Sentence representation

Human-readable sentences need to be translated into machine-readable ones for NLP tasks, including sentiment analysis. This can be conceptually divided into two stages: one is to single out tokens appearing in a given sentence (tokens can be either word or character, or even bytes) and the other is to represent the entire sentence as a vector or matrix.

One-hot encoding is one of the easiest way to quantify tokens, but it frequently results in a huge vector depending on the size of corpus, consisting of bunch of 0’s and a 1 to specify the corresponding index in a given vocabulary. Therefore, one-hot vector representations are very inefficient in terms of memory. If we work with words as tokens, it gets even worse since the vocabulary grows as the dataset gets bigger, or need to be capped and information is lost.

To prevent this, we represent tokens as embedding vectors, which reside in much smaller dimensional space represented with real numbers rather than 0s and 1s. Most NLP networks contain embedding layers at the very beginning of the network.

Token ‘Love’ from a vocabulary of size 5 embedded in a 3-dimensional space

Pre-trained embedding layers can be set directly in the network rather than going through the process of learning brand new embedding representations, but whether or not this is beneficial needs to be evaluated on a case-by-case basis.

Once tokens are quantized, we are ready to represent sentences with those tokens. As a naive first step, we can think of summing all those individual token representations up (we can easily do this, because they have the same shape) losing the token’s ordering information. This performs well on text classification tasks, however it doesn’t learn the semantic information in sentences and simply relies on token statistics.

Sentiment analysis based on average pooling

To mimic the way human read sentences and capture the sequence information, there are several deep learning architecture available such as RNN, CNN and their combination. RNNs accumulates sequential token information presented in the sentence in their hidden states.

Sentiment analysis based on RNN using hidden state information at the last time step

Specifically, the above figure depicts an architecture where only the last hidden state (at the end of each sentence) is used for classification. There are other techniques that make use all the intermediary hidden states information, through summation or averaging. In the case of sentiment analysis, bidirectional LSTMs are frequently used to capture the right-to-left and left-to-right relationships between tokens in the sentence and to limit the weight given to the last token as the first tokens are “forgotten” by the network. We employ a bidirectional LSTM in this article.

Self-Attention

The Self-Attention mechanism is a way to put emphasis on tokens that should have more impact on the final result. Zhouhan Lin, et. al (2017) proposed the following architecture for self-attention as is shown in the following figure. With u the dimension of the hidden state of a LSTM layer, we have 2*u as dimension of hidden state since we use a bidirectional LSTM. As we have n tokens in a sentence, there are n hidden states of size 2*u. A linear transformation from 2u-dimensional space to d-dimensional one is applied to the n hidden state vectors. After applying tanh activation, another linear transformation from d-dimension to r-dimension is applied to come up with r dimensional attention vector per token. Now, we have r attention weight vectors of size n (denoted as A in red box from the figure below), and we use them as weights when averaging hidden states, to end up with r different weighted averages of 2*u vectors (denoted as M in the figure from the original paper).
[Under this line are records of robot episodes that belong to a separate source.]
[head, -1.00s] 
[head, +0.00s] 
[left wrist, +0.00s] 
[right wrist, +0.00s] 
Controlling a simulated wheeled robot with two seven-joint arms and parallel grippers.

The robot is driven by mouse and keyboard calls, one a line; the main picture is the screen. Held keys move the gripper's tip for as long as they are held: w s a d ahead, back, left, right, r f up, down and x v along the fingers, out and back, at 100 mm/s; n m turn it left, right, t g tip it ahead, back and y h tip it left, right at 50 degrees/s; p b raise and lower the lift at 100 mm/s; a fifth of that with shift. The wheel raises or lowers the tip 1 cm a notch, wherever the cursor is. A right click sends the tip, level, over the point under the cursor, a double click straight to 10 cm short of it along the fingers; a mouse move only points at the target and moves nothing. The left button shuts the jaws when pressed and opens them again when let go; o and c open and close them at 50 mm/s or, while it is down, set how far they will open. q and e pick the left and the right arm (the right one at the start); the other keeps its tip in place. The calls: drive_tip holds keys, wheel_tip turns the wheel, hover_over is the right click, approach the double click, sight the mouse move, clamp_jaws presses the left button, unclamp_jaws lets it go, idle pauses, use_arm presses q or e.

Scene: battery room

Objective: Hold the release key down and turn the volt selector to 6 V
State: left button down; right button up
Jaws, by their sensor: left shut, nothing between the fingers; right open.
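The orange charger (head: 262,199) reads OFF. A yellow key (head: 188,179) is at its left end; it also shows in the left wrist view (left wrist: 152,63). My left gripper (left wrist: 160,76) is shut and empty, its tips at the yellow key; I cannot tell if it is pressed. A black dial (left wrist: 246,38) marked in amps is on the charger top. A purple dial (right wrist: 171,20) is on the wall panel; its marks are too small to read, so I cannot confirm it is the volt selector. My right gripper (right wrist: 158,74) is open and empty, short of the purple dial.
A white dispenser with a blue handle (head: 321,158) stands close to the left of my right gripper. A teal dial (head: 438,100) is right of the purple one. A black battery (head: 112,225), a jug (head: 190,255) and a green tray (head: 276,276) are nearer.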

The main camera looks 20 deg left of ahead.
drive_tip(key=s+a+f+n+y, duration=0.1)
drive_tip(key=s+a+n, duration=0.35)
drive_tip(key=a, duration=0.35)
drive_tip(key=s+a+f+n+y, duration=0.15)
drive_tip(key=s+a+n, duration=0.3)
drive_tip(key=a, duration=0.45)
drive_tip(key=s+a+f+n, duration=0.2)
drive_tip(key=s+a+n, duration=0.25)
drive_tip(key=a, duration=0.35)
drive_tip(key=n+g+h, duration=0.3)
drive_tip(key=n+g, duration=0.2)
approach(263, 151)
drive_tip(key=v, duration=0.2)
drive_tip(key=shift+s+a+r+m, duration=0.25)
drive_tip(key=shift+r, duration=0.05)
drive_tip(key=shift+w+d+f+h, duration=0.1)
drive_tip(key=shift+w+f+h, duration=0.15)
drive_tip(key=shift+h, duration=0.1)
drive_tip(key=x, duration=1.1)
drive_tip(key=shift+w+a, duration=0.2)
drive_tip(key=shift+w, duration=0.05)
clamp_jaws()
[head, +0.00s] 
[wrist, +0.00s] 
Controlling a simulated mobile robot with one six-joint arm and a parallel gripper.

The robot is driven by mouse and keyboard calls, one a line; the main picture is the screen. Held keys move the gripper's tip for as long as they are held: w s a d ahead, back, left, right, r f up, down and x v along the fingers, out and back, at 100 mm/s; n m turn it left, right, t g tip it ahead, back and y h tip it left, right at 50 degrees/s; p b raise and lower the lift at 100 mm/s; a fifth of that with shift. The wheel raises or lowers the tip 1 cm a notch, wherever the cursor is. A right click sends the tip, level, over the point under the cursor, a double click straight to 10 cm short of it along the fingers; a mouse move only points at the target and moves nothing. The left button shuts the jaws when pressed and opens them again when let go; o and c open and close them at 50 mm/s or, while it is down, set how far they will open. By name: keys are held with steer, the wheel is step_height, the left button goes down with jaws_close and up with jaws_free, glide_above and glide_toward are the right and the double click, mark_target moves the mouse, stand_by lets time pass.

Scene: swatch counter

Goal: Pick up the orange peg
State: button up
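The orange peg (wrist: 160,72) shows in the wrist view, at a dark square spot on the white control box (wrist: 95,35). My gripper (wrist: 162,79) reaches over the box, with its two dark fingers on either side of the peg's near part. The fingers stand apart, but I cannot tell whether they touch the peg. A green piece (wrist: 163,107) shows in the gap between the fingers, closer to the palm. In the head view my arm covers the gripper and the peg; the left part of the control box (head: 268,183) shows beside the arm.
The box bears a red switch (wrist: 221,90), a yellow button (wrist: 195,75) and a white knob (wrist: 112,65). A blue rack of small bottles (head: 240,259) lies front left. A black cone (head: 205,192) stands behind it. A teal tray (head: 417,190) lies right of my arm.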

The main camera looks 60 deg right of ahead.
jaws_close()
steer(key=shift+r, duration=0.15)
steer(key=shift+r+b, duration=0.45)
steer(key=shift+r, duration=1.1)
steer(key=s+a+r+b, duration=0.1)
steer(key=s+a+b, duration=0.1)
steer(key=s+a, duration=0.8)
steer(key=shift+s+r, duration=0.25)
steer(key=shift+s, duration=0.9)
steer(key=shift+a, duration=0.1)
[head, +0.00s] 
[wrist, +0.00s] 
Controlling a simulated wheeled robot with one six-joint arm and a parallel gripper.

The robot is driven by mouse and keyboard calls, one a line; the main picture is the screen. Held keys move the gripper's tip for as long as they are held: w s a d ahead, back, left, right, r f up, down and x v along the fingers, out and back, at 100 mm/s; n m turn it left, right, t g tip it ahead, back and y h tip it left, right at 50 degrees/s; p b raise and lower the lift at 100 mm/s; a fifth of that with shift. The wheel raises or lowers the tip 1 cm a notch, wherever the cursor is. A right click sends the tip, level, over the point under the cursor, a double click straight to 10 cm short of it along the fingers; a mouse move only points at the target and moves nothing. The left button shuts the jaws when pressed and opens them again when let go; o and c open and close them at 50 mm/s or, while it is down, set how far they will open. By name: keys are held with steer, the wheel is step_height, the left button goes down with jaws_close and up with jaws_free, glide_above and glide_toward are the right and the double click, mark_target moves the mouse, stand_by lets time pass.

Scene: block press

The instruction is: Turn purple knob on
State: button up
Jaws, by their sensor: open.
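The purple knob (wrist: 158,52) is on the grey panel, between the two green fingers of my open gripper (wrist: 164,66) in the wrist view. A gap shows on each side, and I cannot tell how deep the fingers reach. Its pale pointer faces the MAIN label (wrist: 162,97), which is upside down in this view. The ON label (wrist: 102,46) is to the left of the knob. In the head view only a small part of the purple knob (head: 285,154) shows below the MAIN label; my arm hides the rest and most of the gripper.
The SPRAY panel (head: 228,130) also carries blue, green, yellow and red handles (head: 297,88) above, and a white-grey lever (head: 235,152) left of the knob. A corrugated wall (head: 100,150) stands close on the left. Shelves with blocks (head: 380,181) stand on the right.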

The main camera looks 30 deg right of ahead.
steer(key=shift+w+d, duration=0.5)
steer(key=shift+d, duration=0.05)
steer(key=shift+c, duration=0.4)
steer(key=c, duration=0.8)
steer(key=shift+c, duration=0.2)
When it comes to implementation, we can deal with matrix multiplication as a part of graph. If we consider each time step as an independent observation, we can consider each linear transformation as a fully connected layer without bias. In that case, batch size would be inflated n times. We have to use reshaping techniques for this as shown in the following code snippet:

Regularization

The authors also introduced a penalty term based on the self-attention matrix as follows:

Penalty term for regularizing similarity of r-hops of attentions

This prevents multiple attention vectors from being similar or redundant. This penalty encourages the self-attention matrix to have large values on its diagonal and it lets single attention weights for a given token dominates other (r-1) attention weights.

We used spacy for data-processing and seaborn for visualization. The entire code can be found in [Sentiment Analysis by Self-Attention].

Results

In this experiment, we limit the length of each sentence to 20 tokens. As hyperparameters, we used d=10 and r=5. Therefore, once trained, we end up with 5 attention weight vectors capturing different aspect of the sentence. For illustration purposes, we averaged the 5 weights and applied a softmax filter again to get a probability distribution over the tokens (sum to 1).

We used a simple classifier with two fully connected layers and a binary classification entropy loss. Other miscellaneous parameters are given in the example code. Here are the visualizations for 10 positive and negative reviews with attention weights colored as background. Greens get more attention than reds.

10 positive reviews with attention weights

For the positive reviews, the algorithm paid attention to positive words such as ‘awesome’, ‘love’, and ‘like’.

10 negative reviews with attention weights

For negative reviews, the algorithm focused on negative words such as ‘suck’, ‘hate’ , ‘stupid’ and so on.

In our experiment, there are 28 out of 3,216 sentences misclassified. Let’s have a look at one of them:

like mission impossible but hate tom cruise get that straight update day in a row like magic and shit

We can see that the sentence includes both positive and negative words such as ‘like’, ‘hate’, ‘shit’, ‘magic’. Understandably the model got confused by this review that mixes language elements that are positive and others that are negative.

Conclusion

As attention mechanisms are becoming more and more prevalent in Deep Learning research, it is crucial to understand how they work and how to implement them. We hope that this article helped you be more familiar with the self-attention mechanism!